Это из тех стихов, откуда мы знаем только «Вот моя деревня, вот мой дом родной, вот качусь я в санках по горе крутой», — с окончанием, если по нынешним букварям, на довольно сомнительном итоге: «мне в сугробе горе, а ребятам смех». Эти деревенские ребята жестоки и злы; и вы, «трулялята», должны быть гораздо человечнее — даже, говоря уж совсем попросту, толерантнее. Но Иван Захарович Суриков (речь о нем, речь о всеобщем) не спешит этому поверить, не хочет этого никому внушить и продолжает о чудесном:

И во сне мне снятся

Чудные края.

И Иван-царевич —

Это будто я.

Вот передо мною

Чудный сад цветет;

В том саду большое

Дерево растет.

Золотая клетка

На сучке висит;

В этой клетке птица

Точно жар горит;

Прыгает в той клетке,

Весело поет,

Ярким, чудным светом

Сад весь обдает.

Вот я к ней подкрался

И за клетку — хвать!

И хотел из сада

С птицею бежать.

Но не тут-то было!

Поднялся шум-звон;

Набежала стража

В сад со всех сторон.

Руки мне скрутили

И ведут меня…

И, дрожа от страха,

Просыпаюсь я.

Уж в избу, в окошко,

Солнышко глядит;

Пред иконой бабка

Молится, стоит.

…Весело текли вы,

Детские года!

Вас не омрачали

Горе и беда.

О, сироту Сурикова омрачали те еще горе и злосчастье. Но со сказкой и одиночка не одинок.

* * *

Чистое детство, чистое слово, чистые сны — это не вымысел. Это то, чем дорожили люди умные. Это те сокровища, бережностью к которым проверялась не только народность человека, но и его интернационализм. Тютчев ведь по заслугам воздал хвалу Гильфердингу, «хоть родом он был не славянин». Скольким мы обязаны этому собирателю народных сокровищ! Пожалуй, не меньше, чем сладкопевцу Фету; хотя их разница по «происхождению», казалось бы, невелика, дело ведь не в нём. А Даль? А фольклорист-патриот Орест Миллер? А неприязнь либералов к Степану Шевыреву — первому, кто посягнул поставить русского богатыря не ниже «Цида» (Сида), да еще сравнить двух великих героев по нравственной красоте, по чувству долга, по их совсем несхожему отношению к родному отцу?[1]

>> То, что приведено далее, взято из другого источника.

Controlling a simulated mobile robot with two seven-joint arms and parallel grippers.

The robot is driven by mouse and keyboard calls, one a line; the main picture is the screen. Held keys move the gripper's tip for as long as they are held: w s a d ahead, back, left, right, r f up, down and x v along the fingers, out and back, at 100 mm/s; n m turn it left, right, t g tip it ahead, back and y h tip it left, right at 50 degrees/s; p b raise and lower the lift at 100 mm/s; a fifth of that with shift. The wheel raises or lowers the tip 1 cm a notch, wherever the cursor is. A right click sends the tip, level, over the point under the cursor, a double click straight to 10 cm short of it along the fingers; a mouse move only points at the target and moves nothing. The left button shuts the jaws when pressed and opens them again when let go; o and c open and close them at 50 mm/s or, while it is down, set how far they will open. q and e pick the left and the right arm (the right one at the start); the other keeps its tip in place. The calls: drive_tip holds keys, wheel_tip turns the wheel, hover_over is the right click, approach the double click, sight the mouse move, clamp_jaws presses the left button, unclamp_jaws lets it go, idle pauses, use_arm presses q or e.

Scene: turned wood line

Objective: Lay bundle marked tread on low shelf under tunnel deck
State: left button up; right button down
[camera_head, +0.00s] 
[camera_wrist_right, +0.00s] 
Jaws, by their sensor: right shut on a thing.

Чистые сказки-сны. Там Василиса Прекрасная и Премудрая, там ленивец Емеля, без советов деловито-сухого прагматика Штольца сотворивший, когда приспело, немало лихих дел — и лихих, и удачливых. Там Илья Ильич Муромец, способный не хуже любого иного оспорить Илью Ильича Обломова. Да, и это вроде спор; но спор этот, так сказать, не со стороны. А если сказать словами Пушкина, то давнишний, добрый спор славян между собою («Клеветникам России») — то есть спор без злорадства над «нелепым» и «невежественным». Там же калики перехожие, Сивка-бурка. Там и другие товарищи казака вместе с ним в дозоре на дальнем пограничье. Там бывалый солдат, Смерть его не берет, суп он варит из топора и черт ему не брат; там ушлый Жихарка бросает Бабу-Ягу в печь. Издалека наезжает порой и нечисть; откуда-то возникают и тать, и вор, и семиглавый Змей-Горыныч, и наглый Сокольник — он Илье Муромцу хоть оказывается и сын, но тоже заслуживает суровой расправы, которую позже творил над отступником и старый Тарас Бульба. Залетает и разбойничающий Соловей; он еще не пишет стихов помодернее, но проучивают его все равно за дело — и снова лихо, с улыбкой. Настигнутый Кащей дрожащими руками протягивает Иванушке чуть ли не паспорт: не тронь меня, я Бессмертный… Что ж, это надо еще проверить; и наглую, трусливую ложь иного, чужого слова тут же проверяют непосильным злодею делом. Все здесь как в древней, но умной басне: здесь Родос! здесь прыгай! — и разоблачение лжеца у нас не менее уверенно, чем в старой младенческой, нормальной Греции; в случае Кащея — на суше, на море и в воздухе: точно так же, как об этом позже сообщали нам голосом Левитана с разных родных лукоморий фронтовые сводки Совинформбюро.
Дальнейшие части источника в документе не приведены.